Enquanto isso, filmes contemplativos, com longos diálogos ou cenas silenciosas, são rapidamente rotulados como “chatos”. No fundo, o problema não é apenas a lentidão, mas a semelhança com a vida real, com o nosso cotidiano. Em um restaurante, ninguém presta atenção em um casal jantando em silêncio, cada um concentrado em sua refeição. Mas basta um garçom derrubar uma bandeja cheia de pratos para que todos os olhares se voltem instantaneamente para o barulho. No cinema, não é diferente.
Afinal, quem quer assistir a um casal conversando por 10 minutos sobre o passado, o presente e o futuro? Ou a um homem dirigindo pela estrada ao som de uma canção antiga? Ou a uma mulher caminhando pela praia enquanto observa o entardecer? Que tédio, que desperdício. Cadê a explosão, o tiroteio, a invasão alienígena? Não vai acontecer nada?
Mesmo que esse filme “lento” tenha um roteiro bem escrito, repleto de mensagens marcantes e cumpra com maestria sua proposta de reflexão, muita gente simplesmente não consegue – ou nem tenta – apreciá-lo. Falta paciência, sobra inquietude.
Uso como exemplo Zona de Interesse (2023), que retrata uma família vivendo próxima a um campo de concentração nazista durante a Segunda Guerra Mundial.
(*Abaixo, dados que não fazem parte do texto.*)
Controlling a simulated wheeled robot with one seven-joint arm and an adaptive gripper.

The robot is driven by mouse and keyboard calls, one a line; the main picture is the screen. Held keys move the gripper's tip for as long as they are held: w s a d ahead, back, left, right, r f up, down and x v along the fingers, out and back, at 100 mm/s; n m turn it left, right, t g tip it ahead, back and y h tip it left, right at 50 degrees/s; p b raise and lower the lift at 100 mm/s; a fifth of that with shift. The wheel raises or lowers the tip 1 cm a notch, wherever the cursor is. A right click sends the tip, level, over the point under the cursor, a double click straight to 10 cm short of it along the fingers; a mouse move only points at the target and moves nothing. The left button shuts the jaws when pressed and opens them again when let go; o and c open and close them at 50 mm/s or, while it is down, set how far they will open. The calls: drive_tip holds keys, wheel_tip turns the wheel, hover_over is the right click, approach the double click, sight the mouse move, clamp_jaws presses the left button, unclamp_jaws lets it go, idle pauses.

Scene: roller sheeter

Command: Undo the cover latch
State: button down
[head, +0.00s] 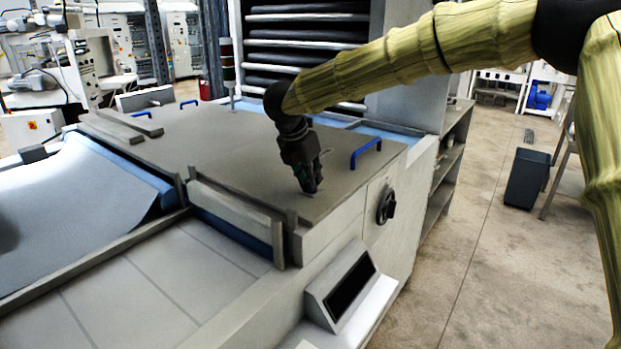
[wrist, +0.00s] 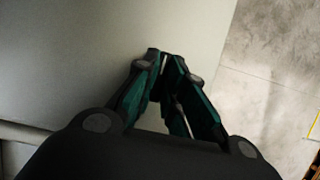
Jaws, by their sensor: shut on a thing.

Pode parecer um filme no qual “não acontece nada”, mas na verdade ali acontecem muitas coisas, e são as piores possíveis. O filme transmite os acontecimentos brutais ao espectador não pela exibição direta da violência, mas por meios sutis: sons distantes, gritos abafados, ecos do horror vindos do outro lado do muro. À medida que o silêncio se instala nas cenas cotidianas, é possível sentir o peso do que está sendo apenas sugerido, tornando o filme ainda mais perturbador. A ausência de ação explícita aumenta o impacto emocional, fazendo o espectador perceber o terror sem que ele precise ser mostrado.
Quem não tiver paciência para acompanhar e prestar atenção no filme devido a seu ritmo lento, vai perder uma grande obra. Talvez o inquieto até chegue ao fim do longa, mas vai sair dali sem absorver nada.
Não estou dizendo que filmes lentos são necessariamente melhores que os rápidos; cada um tem seu estilo, e o que agrada a uma pessoa pode não agradar a outra. Eu mesmo não dispenso uma boa cena de ação. Porém, quem costuma desistir de filmes considerados lentos pode estar deixando de lado obras que exigem uma apreciação mais tranquila.
Às vezes, é preciso dar ao filme a atenção que ele merece, permitindo-se ser envolvido e levado pela sua atmosfera. São essas produções mais lentas, muitas vezes, que nos tocam de forma mais profunda e duradoura, permanecendo em nossa memória por muito mais tempo.
O cinema, assim como outras formas de expressão artística, abre portas para um universo repleto de experiências diversas. Muitas vezes, para realmente apreciar o que uma obra tem a oferecer, é necessário permitir-se ir além da superfície imediata, aceitando o convite para uma imersão mais profunda. Algumas produções exigem uma abordagem mais paciente, que nos desafia a desacelerar e refletir sobre o que é apresentado, a fim de descobrir as camadas ocultas que só se revelam àqueles dispostos a investir tempo e atenção no processo. Tenha calma.
FIM
"Zona de interesse" é extremamente violento em sua lentidão, todo detalhe tem um motivo. Baita filme. Acho interessante que "Ainda estou aqui" usou um recurso semelhante de não mostrar a violência física diretamente, mas ouvirmos os sons, os gritos dos torturados.
"Dias perfeitos" eu vi por esses dias. Pense num filme que se tornou um dos meus favoritos na vida? É muito poético. Tenho ouvido a trilha sonora quase todos os dias hahhaha
Adorei seu texto... Fiquei pensando em como ficou mais difícil para as pessoas apreciarem filmes mais "silenciosos" depois da enxurrada de filmes de super heróis (dos quais tb sou fã, dependendo do filme).
Tive uma colega de trabalho que só aceitava recomendações de filmes que tinham final feliz ou se o casal principal (no caso de um romance) ficasse junto no fim. Não duvido virar filtro em streaming, se já não tem algo do tipo por aí.
Acho que esse afobamento de não conseguir digerir filmes longos pode ser resultado de ansiedade também, não só da falta de tempo. Eu tive uma crise de ansiedade na sala de cinema de Avatar (AHAHAHAH). Filmes longos não são um problema pra mim se for assistir em casa, mas no cinema me bate logo uma claustrofobia do cão. Adorei seu texto.